Returning to the theme of alienation and isolation, Lisa uses the figure of her stepmother—Laurene—to explore her desire to approximate normalcy. While Lisa makes clear that both of her parents are far from normal, Laurene is the hero who understands how to be a person in the world. This part of the text gives the reader a clearer understanding of why Lisa wants to spend time in a house that has almost no furniture, a broken dishwasher, and a freezing bedroom. We sympathize with Lisa as she almost worships’ Laurene’s influence: “Laurene seemed to understand the division between strange and relatable in a way we did not….What a relief it was to have [her] with her knowledge of etiquette and protocol. Who knew people who did not frame birth certificates and put them on walls” (248). With this appreciation for etiquette and normalcy comes an implicit depiction of a cold, unwelcome house that holds no room for the free expression of people like Lisa.

Lisa uses her relation to Jobs to sell the book, but from early on, we recognize that this text is not about Jobs (a solid move, as writing solely about Jobs would make for a very boring, very predictable book). Lisa ultimately acknowledges the ubiquity of her story:

"Like me, most of the women I knew did not have fathers when they were growing up. Not having a father wasn’t unique, or even significant. My father’s significance was elsewhere. Instead or raising me, he was inventing world-changing machines; he was famous, mingling, accruing, driving stoned in the South of France" (275).

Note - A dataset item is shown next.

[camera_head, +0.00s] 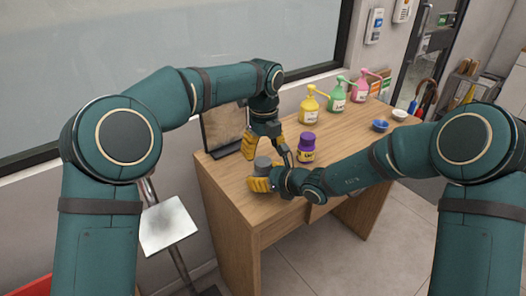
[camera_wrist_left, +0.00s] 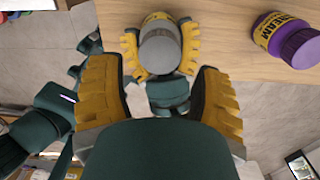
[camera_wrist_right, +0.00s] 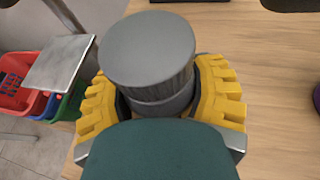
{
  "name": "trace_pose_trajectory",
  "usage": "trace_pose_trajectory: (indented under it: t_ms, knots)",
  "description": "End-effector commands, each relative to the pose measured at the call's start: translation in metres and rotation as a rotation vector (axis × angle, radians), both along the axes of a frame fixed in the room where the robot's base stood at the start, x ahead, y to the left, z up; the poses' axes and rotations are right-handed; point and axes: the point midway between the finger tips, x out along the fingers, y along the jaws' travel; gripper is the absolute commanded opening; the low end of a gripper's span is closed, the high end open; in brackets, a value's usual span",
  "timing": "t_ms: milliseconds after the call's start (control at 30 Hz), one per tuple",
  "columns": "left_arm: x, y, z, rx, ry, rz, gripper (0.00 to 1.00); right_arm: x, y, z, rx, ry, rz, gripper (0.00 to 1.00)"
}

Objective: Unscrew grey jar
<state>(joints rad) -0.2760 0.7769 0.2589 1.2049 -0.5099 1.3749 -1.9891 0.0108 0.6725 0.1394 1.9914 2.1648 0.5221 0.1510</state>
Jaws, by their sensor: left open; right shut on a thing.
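The grey jar (camera_head: 262,165) stands upright near the front left of the wooden table, with its grey lid on top. My right gripper (camera_head: 262,184) is shut around the jar's lower body from the side; the jar also shows between its yellow fingers in the right wrist view (camera_wrist_right: 152,60). My left gripper (camera_head: 266,148) is open, pointing down above the jar, with its fingers apart and empty. In the left wrist view the jar's lid (camera_wrist_left: 160,52) lies beyond the left fingertips, with a yellow label edge visible beside it.
Yellow (camera_head: 310,107), green (camera_head: 337,97) and pink (camera_head: 360,90) pump bottles line the back. A blue bowl (camera_head: 380,126) and white bowl (camera_head: 399,115) are at right. A dark-framed panel (camera_head: 222,128) stands behind.

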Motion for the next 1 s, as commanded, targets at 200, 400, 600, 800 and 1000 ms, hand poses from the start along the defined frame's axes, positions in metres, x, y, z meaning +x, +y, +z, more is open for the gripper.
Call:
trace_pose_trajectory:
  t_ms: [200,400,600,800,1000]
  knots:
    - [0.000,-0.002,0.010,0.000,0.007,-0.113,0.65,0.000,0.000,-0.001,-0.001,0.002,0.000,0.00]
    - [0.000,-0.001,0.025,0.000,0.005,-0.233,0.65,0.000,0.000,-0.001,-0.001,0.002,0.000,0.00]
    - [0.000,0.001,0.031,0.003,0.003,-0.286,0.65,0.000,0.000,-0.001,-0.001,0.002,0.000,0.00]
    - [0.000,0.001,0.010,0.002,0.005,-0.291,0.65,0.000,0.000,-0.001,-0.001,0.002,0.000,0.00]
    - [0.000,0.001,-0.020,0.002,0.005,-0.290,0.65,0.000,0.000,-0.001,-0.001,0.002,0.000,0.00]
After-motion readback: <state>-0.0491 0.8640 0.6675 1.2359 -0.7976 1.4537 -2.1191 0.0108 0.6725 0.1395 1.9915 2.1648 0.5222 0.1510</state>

Rather than focus on the superficial relationship that Lisa had with her father (barring a few special moments they had skating and appreciating the beauty of nature), Lisa uses her positionality as the daughter of a celebrity to explore the complexity of relationships, the difficulty of differentiating yourself from your parents. She beautifully expresses the paradox of simultaneously appreciating and despising those who are closest. She challenges us to investigate the venomous, tangled mother-daughter relationship, and of painful, frustrating, and altogether human nature of those around us.